Deans I. James Quillen and H. Thomas James raised the school’s reputation by hiring top social scientists in line with postwar university President Wallace Sterling’s aim to lift Stanford into the top ranks of U.S. research universities.

They strategized laboratories for school planning, child development, the Center for Research and Development in Teaching and today’s CERAS (Center for Research and Education at Stanford), opened in 1972. Doctoral training increased in priority and scope.

Meanwhile, the school forged research-driven ways to enhance teacher training. In 1959, it founded the still-popular Stanford Teacher Education Program (STEP) to blend research and practice by forging experimental methods of teacher preparation.

Mary Paulsen, MA ’60, teaches a lesson in Cold War civics while in the inaugural cohort of the Stanford Teacher Education Program.
Stanford News Service
Prof. Lee Cronbach developed “Cronbach’s Alpha,” the most frequently used measure of the reliability of a psychological or educational test.
Chuck Painter/Stanford News Service


Diversity, equity and policy

In the late 1960s and early 1970s, the School of Education’s efforts to diversify its faculty, its student body and its concepts of equity and access reverberated across the university. The first Chicano hired as a full professor at Stanford, Alfredo Castañeda, was tenured in the School of Education in 1972. Labor economist Myra Strober, founder of Stanford’s Center of Research on Women, was tenured in the School of Education in 1973.

Judy Avery chats in 2011 with STEP student Marc Hua, MA '11, who now teaches at Oakland's Life Academy High School.
Christopher Wesselman

Concern nationwide in the early 1980s over declining public schools helped refocus attention on classroom practice. 

Michael Kirst, who helped craft the Title I program for low-income students as part of Lyndon Johnson’s Great Society, was hired as part of the school’s emerging goal of shaping education policy. Later, practitioners and activists were inspired by Linda Darling-Hammond’s arguments for educational equity and policy reform.

Judy Avery, ’59, helped lift bars to a teaching career by underwriting a student loan-forgiveness program for STEP students who go on to work in public or under-resourced private schools. Other programs, including the full-tuition STEP Teaching Fellowships, now help democratize access to Stanford for future teachers.

A unique partnership forged in 2009 by leaders at Stanford, the San Francisco Unified School District and California Education Partners improves the links between research and practice in San Francisco's public schools. 

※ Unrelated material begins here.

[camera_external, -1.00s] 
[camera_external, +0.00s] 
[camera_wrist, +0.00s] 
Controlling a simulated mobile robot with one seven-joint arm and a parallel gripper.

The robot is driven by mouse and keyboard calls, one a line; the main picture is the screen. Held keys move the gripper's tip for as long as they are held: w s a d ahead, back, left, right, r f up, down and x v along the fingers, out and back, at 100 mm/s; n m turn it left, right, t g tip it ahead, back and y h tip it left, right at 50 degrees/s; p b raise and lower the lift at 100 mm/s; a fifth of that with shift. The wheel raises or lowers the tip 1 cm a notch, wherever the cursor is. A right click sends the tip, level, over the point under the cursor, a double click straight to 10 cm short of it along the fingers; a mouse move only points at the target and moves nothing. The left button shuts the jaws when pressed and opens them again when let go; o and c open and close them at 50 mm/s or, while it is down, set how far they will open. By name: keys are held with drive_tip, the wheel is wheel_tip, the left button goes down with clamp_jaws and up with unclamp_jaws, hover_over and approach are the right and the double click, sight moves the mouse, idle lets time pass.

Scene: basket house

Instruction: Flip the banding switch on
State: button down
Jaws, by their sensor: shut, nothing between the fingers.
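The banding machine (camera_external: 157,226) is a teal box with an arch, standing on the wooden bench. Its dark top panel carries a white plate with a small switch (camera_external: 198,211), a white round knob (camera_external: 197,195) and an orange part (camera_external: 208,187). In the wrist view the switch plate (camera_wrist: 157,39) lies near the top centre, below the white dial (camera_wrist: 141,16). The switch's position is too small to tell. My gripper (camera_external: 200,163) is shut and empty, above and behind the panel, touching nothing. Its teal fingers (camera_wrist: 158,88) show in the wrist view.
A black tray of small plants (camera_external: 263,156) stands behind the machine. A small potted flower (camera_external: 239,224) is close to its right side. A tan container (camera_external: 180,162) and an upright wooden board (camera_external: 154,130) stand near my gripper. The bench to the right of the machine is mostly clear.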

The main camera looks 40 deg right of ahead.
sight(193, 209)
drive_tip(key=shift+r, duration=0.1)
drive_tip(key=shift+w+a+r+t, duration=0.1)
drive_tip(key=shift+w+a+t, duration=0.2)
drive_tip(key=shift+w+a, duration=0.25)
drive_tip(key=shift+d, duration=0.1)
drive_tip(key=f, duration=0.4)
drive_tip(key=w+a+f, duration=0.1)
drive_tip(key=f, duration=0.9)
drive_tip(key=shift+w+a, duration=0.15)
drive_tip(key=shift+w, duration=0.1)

The partnership matches researchers from Stanford with district leaders to solve key problems of practice, and serves as a model for others.


Dean Dan Schwartz talks in February 2017 with Prof. Rachel Lotan, director emerita of STEP, on “School’s In,” the GSE’s new Stanford Radio program on SiriusXM.

Learning for all

In 2013, the school rechristened itself the Stanford Graduate School of Education in line with its historic emphasis on advanced study and the shaping of leaders in policy, research and practice. 

Today, the school maintains 16 research centers in concentrations ranging from cognitive science to community youth development. It offers 21 doctoral programs in policy studies, developmental and psychological sciences, learning sciences and technology design, and curriculum studies and teacher education; seven master’s programs; and an undergraduate minor and honors program.

In 2015, cognitive psychologist Dan Schwartz was named dean of the school. Schwartz's research focuses on how people learn. His AAA lab develops teaching and learning technologies and supports research that informs processes of learning, instruction, assessment and problem-solving. 

Anybuddy, the Learning, Design and Technology masters project of Jessie Hopkins, MA ’16, develops social skills related to theory of mind by letting kids turn household items into talking characters.

Under Schwartz's leadership, the school is investing more deeply in scholarship on the needs of learners in peril - those students who need high-quality education the most but have the least access to it. 

It formalized a cross-disciplinary program in 2017 called RILE (Race, Inequality and Language in Education), building a stronger community of scholars focused on these fields.

The school is also working to ensure the success of future learners and teachers by anticipating the great game-changers in education and by discerning where research can have the most impact. These fields include technology, data and brain sciences. 


School of Education graduates at 2007 Commencement.